DATASET SECTION ▸
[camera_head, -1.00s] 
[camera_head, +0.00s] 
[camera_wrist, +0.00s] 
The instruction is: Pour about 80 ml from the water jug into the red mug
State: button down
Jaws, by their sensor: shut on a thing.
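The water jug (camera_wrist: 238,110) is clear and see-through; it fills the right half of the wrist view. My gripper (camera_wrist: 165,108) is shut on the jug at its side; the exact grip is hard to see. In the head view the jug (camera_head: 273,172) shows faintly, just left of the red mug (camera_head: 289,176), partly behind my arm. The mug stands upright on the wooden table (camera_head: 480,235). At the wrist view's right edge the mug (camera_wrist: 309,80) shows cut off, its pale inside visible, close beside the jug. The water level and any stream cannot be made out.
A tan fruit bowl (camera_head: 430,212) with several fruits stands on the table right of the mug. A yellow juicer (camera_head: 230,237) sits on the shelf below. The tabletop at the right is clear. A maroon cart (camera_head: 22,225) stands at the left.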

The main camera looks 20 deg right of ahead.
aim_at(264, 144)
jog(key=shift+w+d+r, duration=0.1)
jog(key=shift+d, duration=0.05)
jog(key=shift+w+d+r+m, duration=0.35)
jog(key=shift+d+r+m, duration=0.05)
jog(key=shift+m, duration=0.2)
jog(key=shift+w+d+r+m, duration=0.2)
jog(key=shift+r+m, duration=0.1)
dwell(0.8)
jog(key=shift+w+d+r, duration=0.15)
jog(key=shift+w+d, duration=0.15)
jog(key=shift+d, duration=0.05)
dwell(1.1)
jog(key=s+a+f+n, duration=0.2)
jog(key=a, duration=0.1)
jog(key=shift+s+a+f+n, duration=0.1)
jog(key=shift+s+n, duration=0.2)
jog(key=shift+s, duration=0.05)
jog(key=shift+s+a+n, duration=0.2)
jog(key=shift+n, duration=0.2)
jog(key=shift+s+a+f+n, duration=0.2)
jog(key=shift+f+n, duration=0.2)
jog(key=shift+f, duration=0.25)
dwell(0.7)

TASK TO COMPLETE ▸ Repeat the lines from the one containing "The instruction is: Pour" through the end of the listing, exactly and without any other lines; both ends are included.

THE RESULT ▸
The instruction is: Pour about 80 ml from the water jug into the red mug
State: button down
Jaws, by their sensor: shut on a thing.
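The water jug (camera_wrist: 238,110) is clear and see-through; it fills the right half of the wrist view. My gripper (camera_wrist: 165,108) is shut on the jug at its side; the exact grip is hard to see. In the head view the jug (camera_head: 273,172) shows faintly, just left of the red mug (camera_head: 289,176), partly behind my arm. The mug stands upright on the wooden table (camera_head: 480,235). At the wrist view's right edge the mug (camera_wrist: 309,80) shows cut off, its pale inside visible, close beside the jug. The water level and any stream cannot be made out.
A tan fruit bowl (camera_head: 430,212) with several fruits stands on the table right of the mug. A yellow juicer (camera_head: 230,237) sits on the shelf below. The tabletop at the right is clear. A maroon cart (camera_head: 22,225) stands at the left.

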The main camera looks 20 deg right of ahead.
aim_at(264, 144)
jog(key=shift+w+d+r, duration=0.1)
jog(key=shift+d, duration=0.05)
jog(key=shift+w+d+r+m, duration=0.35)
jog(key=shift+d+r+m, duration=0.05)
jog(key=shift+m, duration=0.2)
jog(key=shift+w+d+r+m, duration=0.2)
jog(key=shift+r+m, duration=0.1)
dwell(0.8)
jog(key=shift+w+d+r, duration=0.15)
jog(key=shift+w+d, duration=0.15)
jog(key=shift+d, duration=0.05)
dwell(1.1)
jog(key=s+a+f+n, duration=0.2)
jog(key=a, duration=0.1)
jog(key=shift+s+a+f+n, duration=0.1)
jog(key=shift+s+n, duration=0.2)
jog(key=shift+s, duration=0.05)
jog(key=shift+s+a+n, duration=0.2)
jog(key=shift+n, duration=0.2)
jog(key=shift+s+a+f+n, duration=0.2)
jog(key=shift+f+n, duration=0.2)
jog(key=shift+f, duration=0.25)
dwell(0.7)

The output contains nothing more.